▶ [DATASET CONTENT]:
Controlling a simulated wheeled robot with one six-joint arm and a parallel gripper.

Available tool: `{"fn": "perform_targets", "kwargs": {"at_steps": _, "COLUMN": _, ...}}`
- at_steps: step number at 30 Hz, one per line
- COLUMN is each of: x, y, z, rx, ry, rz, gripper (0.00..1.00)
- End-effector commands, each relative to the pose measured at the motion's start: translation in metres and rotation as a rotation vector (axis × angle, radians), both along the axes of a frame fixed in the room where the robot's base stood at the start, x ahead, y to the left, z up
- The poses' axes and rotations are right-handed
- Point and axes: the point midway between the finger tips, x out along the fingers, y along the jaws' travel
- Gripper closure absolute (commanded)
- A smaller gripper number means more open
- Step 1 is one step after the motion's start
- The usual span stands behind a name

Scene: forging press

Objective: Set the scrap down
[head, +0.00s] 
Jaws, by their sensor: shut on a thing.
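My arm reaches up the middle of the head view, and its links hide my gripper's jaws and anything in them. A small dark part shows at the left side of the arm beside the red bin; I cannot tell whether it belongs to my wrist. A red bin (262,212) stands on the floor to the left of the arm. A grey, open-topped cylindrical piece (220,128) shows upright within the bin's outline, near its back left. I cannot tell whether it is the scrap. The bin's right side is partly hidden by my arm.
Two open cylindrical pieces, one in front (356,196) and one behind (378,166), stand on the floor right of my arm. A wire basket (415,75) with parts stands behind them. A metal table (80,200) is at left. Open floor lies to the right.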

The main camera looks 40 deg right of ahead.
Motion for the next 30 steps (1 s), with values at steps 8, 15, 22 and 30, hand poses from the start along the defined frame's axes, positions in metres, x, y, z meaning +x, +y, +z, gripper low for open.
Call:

▶ [YOUR INSTRUCTIONS]: Above is a listing; print exactly its lines from the one with "- End-effector commands, each" through the one with "[head, +0.00s]", and no other lines.

▶ [CORRECT RESULT]:
- End-effector commands, each relative to the pose measured at the motion's start: translation in metres and rotation as a rotation vector (axis × angle, radians), both along the axes of a frame fixed in the room where the robot's base stood at the start, x ahead, y to the left, z up
- The poses' axes and rotations are right-handed
- Point and axes: the point midway between the finger tips, x out along the fingers, y along the jaws' travel
- Gripper closure absolute (commanded)
- A smaller gripper number means more open
- Step 1 is one step after the motion's start
- The usual span stands behind a name

Scene: forging press

Objective: Set the scrap down
[head, +0.00s] 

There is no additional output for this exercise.